» EXERCISE
Retype the opening lines of the listing below, ending with the line that contains "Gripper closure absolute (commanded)", and leave out any pictures.

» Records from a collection
↓

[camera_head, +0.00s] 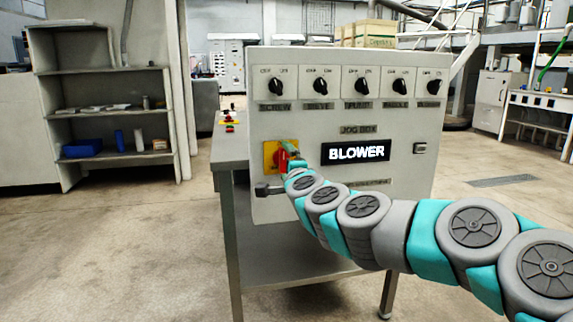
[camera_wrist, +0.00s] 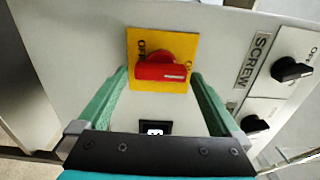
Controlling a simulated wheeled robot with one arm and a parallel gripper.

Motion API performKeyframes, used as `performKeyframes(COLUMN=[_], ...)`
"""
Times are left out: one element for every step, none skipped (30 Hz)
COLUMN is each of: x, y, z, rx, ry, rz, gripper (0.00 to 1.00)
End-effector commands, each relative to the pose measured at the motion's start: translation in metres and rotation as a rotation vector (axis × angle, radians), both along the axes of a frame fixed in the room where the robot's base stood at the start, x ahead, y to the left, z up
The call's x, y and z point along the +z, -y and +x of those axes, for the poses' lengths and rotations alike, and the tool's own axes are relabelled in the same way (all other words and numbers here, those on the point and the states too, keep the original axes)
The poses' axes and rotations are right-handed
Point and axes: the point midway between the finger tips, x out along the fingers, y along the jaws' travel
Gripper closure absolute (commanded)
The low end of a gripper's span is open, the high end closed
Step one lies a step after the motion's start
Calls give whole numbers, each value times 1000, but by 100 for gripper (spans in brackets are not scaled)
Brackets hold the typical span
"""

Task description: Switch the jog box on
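The jog box (camera_head: 395,168) is a pale grey panel on a metal stand, with a lit display (camera_head: 356,151) reading "BLOWER". Its red rotary switch (camera_head: 281,158) sits on a yellow plate (camera_head: 269,150) at the left of the panel. In the wrist view, the red switch handle (camera_wrist: 161,71) lies crosswise on the yellow plate (camera_wrist: 160,40), with "OFF" printed at the plate's left. My gripper (camera_head: 288,155) is at the switch. Its green fingers (camera_wrist: 160,76) stand open on either side of the handle, with narrow gaps. In the head view my gripper partly hides the switch.
Several black knobs (camera_head: 321,86) line the panel's top; one by the "SCREW" label (camera_wrist: 293,69) shows close to my gripper in the wrist view. A dark handle (camera_head: 268,190) juts out at the lower left. Shelves (camera_head: 105,110) stand at left; open floor lies around.

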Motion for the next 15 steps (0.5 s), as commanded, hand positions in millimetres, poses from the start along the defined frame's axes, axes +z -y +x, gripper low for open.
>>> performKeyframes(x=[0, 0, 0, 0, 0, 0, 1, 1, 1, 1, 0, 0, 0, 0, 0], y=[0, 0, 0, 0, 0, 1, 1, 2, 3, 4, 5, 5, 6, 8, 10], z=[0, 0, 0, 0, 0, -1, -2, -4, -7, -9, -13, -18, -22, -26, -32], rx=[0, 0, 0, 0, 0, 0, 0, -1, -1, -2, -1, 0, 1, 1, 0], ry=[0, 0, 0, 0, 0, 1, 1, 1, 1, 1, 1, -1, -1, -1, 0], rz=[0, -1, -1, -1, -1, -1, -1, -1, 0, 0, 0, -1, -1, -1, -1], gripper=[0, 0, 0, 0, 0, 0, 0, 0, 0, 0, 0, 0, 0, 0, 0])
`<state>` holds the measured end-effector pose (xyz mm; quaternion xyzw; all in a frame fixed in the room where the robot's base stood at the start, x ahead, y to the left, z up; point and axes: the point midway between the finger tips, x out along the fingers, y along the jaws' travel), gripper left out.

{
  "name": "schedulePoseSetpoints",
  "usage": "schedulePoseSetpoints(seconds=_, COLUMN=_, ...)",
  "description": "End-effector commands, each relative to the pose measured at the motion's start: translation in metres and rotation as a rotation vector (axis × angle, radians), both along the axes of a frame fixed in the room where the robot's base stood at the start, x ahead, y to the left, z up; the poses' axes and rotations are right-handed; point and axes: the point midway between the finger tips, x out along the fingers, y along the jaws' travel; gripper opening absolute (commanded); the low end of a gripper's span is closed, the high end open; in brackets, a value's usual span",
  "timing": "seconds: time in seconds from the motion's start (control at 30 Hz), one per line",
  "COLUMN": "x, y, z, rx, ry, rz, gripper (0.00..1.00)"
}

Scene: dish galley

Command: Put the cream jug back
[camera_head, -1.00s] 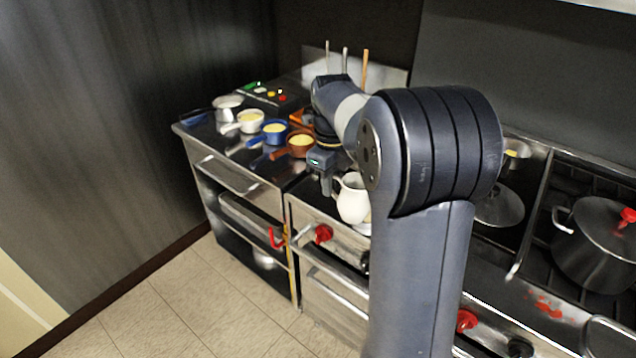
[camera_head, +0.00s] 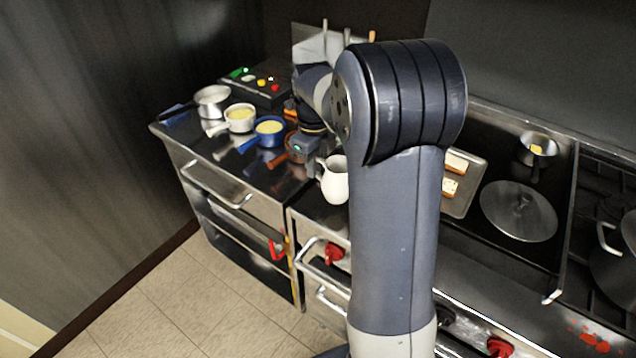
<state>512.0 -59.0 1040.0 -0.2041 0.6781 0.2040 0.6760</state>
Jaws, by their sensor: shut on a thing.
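The cream jug (camera_head: 336,181) is a small white pitcher with its handle on the left. It hangs upright beside my arm, near the front edge of the dark counter. My gripper (camera_head: 318,168) is shut on the jug, at its handle side near the rim. The fingertips are small in the picture and my arm hides the jug's right side. I cannot tell whether the jug's base touches the surface below.
A blue pot (camera_head: 269,133), a cream pot (camera_head: 240,119), a steel pan (camera_head: 212,101) and a partly hidden brown pot (camera_head: 296,146) stand to the left. A button panel (camera_head: 262,86) is behind. A tray (camera_head: 461,190) and a lid (camera_head: 518,211) lie to the right.

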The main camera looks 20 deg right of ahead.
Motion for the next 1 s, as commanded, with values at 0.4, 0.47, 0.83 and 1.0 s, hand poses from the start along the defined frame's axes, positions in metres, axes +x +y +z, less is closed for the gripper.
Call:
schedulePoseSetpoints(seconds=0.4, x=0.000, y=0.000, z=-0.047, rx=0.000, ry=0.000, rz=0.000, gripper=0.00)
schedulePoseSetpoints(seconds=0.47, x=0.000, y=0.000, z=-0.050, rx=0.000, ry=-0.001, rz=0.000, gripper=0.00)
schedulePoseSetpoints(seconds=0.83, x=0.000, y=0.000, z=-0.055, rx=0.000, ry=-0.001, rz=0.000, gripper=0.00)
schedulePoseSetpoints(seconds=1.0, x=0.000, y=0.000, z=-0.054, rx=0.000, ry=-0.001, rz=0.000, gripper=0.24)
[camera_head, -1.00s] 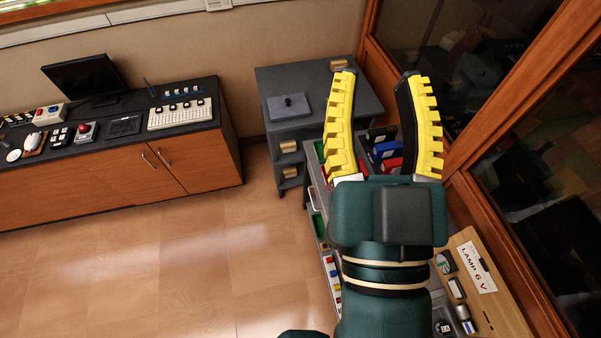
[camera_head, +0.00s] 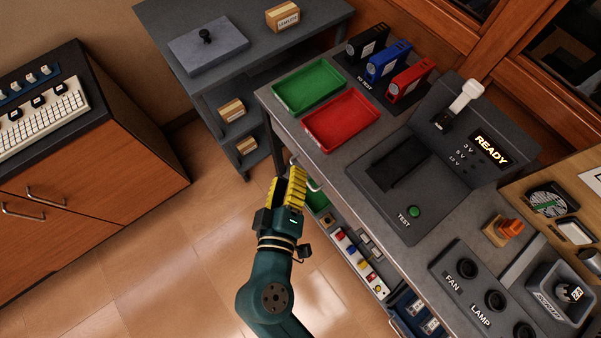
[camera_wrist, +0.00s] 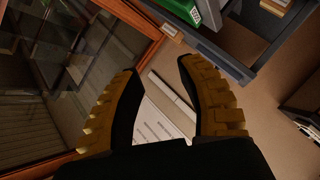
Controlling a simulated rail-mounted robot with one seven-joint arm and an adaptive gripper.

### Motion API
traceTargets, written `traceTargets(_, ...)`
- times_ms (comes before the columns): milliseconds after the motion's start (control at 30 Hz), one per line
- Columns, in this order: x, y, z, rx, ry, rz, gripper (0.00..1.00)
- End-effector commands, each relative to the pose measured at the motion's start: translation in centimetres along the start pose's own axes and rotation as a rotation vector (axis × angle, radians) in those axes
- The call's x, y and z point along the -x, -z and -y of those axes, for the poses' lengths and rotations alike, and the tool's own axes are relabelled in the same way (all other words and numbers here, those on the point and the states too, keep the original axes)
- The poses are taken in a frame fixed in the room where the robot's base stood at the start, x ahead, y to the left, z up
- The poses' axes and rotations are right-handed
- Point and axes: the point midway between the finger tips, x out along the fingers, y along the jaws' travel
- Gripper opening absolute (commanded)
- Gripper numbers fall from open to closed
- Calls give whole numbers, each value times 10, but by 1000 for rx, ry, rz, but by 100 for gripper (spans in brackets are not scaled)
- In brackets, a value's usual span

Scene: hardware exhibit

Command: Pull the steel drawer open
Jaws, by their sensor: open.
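The steel drawer's curved silver handle (camera_head: 309,180) shows in the head view on the front side of the grey workbench (camera_head: 345,150), below the red tray. The drawer front is mostly hidden under the bench top's edge, and I cannot tell how far it stands out. My gripper (camera_head: 286,178), with yellow ribbed fingers, is just left of the handle; I cannot tell whether it touches it. In the wrist view the fingers (camera_wrist: 158,70) are spread with nothing held between them. The handle cannot be made out there.
A green tray (camera_head: 309,86) and a red tray (camera_head: 341,119) lie on the bench, beside a tester (camera_head: 397,196) reading READY. A lower shelf with coloured parts (camera_head: 358,257) is close to my arm. A grey side table (camera_head: 263,62) stands behind. The floor at left is clear.

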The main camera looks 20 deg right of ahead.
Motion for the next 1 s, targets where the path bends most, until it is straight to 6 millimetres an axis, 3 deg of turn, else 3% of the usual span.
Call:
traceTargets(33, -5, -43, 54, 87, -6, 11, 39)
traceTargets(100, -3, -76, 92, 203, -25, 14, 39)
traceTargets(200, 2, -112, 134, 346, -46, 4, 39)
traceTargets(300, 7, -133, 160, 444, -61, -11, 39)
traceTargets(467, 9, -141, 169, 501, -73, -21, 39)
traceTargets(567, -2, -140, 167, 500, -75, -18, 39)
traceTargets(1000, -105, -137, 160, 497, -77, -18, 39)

↑

» ANSWER
[camera_head, +0.00s] 
[camera_wrist, +0.00s] 
Controlling a simulated wheeled robot with one arm and a parallel gripper.

Motion API performKeyframes, used as `performKeyframes(COLUMN=[_], ...)`
"""
Times are left out: one element for every step, none skipped (30 Hz)
COLUMN is each of: x, y, z, rx, ry, rz, gripper (0.00 to 1.00)
End-effector commands, each relative to the pose measured at the motion's start: translation in metres and rotation as a rotation vector (axis × angle, radians), both along the axes of a frame fixed in the room where the robot's base stood at the start, x ahead, y to the left, z up
The call's x, y and z point along the +z, -y and +x of those axes, for the poses' lengths and rotations alike, and the tool's own axes are relabelled in the same way (all other words and numbers here, those on the point and the states too, keep the original axes)
The poses' axes and rotations are right-handed
Point and axes: the point midway between the finger tips, x out along the fingers, y along the jaws' travel
Gripper closure absolute (commanded)

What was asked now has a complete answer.